If the Hatch bill is fixed to authorize harsh punitive damages for all victims of illegal searches, innocent as well as guilty, it might be taken seriously by liberals. But it would then lose support among conservatives, who fear that too much deterrence could paralyze the police. Because the bill, in its current form, has no apparent political constituency, the Senate seems more likely to adopt the alternative proposed by House Republicans, who would extend the "good faith exception" to the exclusionary rule in an especially baffling way.

Since the 1980s, the Supreme Court has held that when the police make understandable factual errors in good faith, the exclusionary rule doesn't apply. Just last week, for example, the Court held that evidence seized under a warrant that had expired due to a computer error shouldn't be excluded, since the police officer was not at fault. The House bill, however, would excuse legal as well as factual errors committed by the police. This is a radical step that the Court has refused to take, and the results are literally unintelligible. According to the House bill, evidence should be admitted whenever a police officer has an "objectively reasonable belief" that he is acting legally, even though he is, in fact, acting illegally. How an officer can be reasonably ignorant of the law is a paradox Congress has yet to explain. Even more embarrassingly, the House refused to apply the expanded good faith exception to agents of the Bureau of Alcohol, Tobacco and Firearms and the Internal Revenue Service, the two law enforcement agencies that House Republicans seem to fear the most.

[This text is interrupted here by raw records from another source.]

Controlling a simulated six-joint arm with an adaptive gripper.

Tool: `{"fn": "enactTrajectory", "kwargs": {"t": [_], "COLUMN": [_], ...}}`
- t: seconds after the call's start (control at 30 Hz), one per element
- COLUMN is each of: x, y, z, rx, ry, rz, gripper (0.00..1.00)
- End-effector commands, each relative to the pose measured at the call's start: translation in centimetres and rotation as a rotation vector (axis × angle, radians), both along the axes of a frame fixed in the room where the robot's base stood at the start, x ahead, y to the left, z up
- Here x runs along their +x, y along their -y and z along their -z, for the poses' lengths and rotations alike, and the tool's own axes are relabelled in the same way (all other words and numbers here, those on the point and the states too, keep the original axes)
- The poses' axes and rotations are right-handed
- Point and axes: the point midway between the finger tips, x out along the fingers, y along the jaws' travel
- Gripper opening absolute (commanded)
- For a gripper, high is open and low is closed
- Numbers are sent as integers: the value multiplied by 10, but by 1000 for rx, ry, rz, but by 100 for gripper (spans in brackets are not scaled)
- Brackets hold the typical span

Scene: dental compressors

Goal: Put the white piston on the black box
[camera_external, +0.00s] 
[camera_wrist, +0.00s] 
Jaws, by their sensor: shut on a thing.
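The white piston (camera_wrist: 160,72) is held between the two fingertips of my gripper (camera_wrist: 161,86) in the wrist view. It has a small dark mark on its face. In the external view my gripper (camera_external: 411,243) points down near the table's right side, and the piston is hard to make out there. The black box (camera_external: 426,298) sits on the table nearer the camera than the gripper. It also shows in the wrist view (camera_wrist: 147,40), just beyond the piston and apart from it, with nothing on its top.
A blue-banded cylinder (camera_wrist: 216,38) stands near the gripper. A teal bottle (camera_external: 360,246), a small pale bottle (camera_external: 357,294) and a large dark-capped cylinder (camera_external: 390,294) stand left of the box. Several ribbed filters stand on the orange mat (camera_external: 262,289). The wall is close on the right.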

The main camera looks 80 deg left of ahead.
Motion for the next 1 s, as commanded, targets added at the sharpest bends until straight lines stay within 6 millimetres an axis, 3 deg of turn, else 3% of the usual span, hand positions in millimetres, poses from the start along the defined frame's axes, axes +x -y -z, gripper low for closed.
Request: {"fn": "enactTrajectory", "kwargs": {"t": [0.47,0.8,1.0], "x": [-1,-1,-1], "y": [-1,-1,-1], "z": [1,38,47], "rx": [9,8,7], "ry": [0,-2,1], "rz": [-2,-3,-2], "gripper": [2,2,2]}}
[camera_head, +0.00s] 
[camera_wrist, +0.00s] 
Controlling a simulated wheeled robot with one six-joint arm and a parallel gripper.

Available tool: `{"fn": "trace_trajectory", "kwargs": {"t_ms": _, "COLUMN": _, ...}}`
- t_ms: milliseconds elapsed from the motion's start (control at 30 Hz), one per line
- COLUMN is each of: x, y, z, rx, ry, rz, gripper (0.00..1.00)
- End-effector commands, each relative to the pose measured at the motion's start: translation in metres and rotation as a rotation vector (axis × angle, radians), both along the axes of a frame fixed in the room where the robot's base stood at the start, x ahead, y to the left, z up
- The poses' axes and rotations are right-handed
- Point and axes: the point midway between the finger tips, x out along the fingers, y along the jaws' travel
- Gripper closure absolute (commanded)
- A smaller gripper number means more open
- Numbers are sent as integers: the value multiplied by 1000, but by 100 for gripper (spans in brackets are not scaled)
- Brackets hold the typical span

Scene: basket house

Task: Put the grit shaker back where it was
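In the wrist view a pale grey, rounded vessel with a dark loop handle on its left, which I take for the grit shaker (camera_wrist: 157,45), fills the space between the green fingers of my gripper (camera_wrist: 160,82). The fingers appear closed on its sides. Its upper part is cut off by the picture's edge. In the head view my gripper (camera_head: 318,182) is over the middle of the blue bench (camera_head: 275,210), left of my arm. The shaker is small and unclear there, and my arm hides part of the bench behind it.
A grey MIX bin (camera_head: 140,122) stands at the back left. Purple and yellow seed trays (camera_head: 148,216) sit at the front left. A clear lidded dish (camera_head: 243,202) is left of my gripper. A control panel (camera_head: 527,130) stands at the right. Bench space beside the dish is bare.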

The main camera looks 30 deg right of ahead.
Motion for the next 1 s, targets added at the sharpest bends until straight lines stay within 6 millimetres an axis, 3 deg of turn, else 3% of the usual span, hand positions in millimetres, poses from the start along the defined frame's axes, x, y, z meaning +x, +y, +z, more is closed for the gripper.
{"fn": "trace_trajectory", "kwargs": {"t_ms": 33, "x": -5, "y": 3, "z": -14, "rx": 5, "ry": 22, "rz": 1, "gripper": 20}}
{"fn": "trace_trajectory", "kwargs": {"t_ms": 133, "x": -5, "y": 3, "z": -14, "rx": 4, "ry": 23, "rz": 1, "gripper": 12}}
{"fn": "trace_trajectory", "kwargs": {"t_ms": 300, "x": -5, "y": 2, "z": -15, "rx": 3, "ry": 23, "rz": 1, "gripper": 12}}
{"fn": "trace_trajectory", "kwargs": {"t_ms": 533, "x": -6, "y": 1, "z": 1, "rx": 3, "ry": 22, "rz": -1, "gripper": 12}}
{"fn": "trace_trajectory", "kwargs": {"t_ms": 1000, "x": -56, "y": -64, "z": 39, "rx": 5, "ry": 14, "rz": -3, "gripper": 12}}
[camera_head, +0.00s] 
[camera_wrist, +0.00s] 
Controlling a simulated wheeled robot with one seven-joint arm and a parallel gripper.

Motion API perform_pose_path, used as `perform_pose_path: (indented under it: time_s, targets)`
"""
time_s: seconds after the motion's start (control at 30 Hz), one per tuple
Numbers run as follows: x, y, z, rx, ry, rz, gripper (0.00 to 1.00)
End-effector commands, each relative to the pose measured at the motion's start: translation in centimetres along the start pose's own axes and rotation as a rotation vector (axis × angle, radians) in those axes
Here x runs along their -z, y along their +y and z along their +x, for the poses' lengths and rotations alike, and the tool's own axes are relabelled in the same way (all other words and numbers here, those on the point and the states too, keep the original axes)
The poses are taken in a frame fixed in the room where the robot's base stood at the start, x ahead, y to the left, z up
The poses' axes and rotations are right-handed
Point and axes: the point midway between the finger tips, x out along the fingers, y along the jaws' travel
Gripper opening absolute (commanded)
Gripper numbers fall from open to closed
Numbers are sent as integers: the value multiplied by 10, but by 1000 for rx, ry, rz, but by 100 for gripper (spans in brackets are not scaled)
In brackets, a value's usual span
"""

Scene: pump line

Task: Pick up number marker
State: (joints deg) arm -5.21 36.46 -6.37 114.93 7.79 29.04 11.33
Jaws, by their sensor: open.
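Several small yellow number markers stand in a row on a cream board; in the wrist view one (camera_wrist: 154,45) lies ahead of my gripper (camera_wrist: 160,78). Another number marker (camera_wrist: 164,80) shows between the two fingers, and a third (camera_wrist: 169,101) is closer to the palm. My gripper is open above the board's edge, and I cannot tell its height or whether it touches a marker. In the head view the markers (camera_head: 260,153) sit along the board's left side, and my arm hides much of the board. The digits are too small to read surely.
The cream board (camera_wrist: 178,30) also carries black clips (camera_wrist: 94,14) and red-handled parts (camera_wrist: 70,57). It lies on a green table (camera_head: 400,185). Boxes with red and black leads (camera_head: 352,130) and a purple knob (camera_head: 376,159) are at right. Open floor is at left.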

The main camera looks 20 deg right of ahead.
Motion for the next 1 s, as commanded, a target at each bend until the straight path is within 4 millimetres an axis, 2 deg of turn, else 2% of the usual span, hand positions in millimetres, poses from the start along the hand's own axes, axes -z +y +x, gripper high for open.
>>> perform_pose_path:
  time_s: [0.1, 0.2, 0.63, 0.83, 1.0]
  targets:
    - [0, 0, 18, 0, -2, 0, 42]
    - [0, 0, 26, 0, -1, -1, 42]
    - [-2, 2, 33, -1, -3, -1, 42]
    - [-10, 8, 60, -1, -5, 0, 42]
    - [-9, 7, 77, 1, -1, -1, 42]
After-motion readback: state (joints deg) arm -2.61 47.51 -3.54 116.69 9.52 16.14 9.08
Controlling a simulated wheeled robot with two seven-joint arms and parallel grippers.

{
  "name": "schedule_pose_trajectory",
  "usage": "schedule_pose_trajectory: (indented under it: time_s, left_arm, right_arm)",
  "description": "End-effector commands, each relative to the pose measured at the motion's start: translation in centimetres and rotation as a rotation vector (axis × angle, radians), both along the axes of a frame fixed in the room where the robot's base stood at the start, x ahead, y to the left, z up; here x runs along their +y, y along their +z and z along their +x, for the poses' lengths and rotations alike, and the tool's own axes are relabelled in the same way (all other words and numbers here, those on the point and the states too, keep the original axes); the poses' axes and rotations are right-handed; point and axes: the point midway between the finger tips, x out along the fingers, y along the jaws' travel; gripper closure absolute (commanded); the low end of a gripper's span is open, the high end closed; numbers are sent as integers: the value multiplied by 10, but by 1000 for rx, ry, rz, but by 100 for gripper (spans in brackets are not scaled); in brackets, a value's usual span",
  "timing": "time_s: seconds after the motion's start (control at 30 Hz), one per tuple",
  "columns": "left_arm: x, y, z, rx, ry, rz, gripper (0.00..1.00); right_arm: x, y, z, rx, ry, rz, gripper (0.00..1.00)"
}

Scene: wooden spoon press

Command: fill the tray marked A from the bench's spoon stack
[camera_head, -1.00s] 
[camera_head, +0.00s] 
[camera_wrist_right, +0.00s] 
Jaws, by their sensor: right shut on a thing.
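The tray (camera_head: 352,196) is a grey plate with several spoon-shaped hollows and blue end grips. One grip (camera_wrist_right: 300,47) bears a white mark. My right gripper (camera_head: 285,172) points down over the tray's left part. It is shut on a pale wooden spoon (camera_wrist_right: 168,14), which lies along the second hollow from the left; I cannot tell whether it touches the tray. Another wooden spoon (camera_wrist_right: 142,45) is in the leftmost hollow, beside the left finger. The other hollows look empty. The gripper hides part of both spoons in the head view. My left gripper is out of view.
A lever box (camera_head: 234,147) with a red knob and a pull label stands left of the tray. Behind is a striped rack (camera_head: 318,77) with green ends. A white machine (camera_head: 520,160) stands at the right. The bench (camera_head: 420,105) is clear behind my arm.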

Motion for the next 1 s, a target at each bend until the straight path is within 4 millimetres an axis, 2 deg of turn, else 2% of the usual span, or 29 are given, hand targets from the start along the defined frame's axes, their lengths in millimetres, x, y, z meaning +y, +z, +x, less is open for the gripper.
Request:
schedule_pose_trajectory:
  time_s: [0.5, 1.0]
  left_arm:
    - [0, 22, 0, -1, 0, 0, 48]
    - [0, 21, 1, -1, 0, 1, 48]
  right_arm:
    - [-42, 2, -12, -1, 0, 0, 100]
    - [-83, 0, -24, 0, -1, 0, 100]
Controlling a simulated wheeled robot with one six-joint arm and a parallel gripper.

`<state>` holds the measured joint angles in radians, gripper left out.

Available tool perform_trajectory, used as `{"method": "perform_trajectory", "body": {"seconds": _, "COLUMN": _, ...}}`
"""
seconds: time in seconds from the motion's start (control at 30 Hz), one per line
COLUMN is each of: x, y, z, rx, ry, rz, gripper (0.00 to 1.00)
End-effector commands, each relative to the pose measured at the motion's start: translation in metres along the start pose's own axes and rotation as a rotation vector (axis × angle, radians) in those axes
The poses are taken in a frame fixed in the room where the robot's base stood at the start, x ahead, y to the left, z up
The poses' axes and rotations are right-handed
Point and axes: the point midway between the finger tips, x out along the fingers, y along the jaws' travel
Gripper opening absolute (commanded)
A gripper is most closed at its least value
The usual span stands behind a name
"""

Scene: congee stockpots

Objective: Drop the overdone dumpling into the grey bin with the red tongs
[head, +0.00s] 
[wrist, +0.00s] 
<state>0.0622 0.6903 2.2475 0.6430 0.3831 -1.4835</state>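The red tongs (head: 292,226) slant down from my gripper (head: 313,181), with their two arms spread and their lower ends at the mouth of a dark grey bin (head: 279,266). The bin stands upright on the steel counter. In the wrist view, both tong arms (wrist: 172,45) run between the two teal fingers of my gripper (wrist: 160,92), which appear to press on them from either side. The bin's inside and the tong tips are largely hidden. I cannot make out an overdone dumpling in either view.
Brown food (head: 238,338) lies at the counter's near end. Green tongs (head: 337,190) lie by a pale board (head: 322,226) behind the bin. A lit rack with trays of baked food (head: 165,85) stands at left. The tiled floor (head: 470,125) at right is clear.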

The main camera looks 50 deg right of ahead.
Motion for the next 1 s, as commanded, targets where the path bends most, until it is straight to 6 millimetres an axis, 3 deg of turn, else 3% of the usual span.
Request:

Although some civil libertarians have been hyperbolic about the Republican proposals--"Ending of the exclusionary rule ... to me is the same as ending the Fourth Amendment," Nat Hentoff declared on "Nightline"--the rule appears, in practice, to provide tolerable deterrence at relatively low cost. There are plausible academic alternatives to the exclusionary rule, but none, alas, that a majority of the 104th Congress is likely to embrace.